A minha família (que eu tenha conhecimento, pelo menos num passado recente) não tinha qualquer tipo de relação com o teatro, nem com as artes performativas em geral. Dentro das artes, havia apenas alguma ligação à música por parte da família do meu avô materno João António Borges antecessores e sucessores. O meu avô que era um apaixonado por bandas filarmónicas e sinfónicas. Ele, os irmãos e alguns sobrinhos, chegaram a tocar em bandas deste género, o meu filho e seu bisneto, Guilherme Cardoso da Costa Borges Lopes, herdou o gosto musical dedicando-se ao estudo de piano e de cravo.

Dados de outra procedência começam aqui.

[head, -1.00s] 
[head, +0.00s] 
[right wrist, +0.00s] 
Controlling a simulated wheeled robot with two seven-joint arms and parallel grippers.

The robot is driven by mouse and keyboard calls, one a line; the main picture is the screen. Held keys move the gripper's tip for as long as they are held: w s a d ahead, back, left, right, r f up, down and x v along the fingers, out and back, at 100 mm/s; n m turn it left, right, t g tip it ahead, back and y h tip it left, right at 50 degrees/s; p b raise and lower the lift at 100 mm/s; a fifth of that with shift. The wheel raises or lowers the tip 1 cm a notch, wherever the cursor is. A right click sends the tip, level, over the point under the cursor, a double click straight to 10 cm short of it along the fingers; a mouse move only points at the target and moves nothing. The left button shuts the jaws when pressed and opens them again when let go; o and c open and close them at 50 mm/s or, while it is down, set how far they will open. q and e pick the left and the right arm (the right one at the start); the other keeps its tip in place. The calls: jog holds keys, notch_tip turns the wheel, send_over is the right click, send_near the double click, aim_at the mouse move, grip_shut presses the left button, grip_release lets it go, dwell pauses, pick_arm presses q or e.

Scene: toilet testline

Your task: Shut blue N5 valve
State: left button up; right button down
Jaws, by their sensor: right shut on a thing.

A minha experiência com a música foi muito fugaz e passageira, com algumas lições de guitarra dedilhada, mas que rapidamente foram deslocadas para a expressão dramática. Não há nada de muito original nisto, ao que parece é uma primeira abordagem recorrente dos meus colegas de profissão da minha geração. 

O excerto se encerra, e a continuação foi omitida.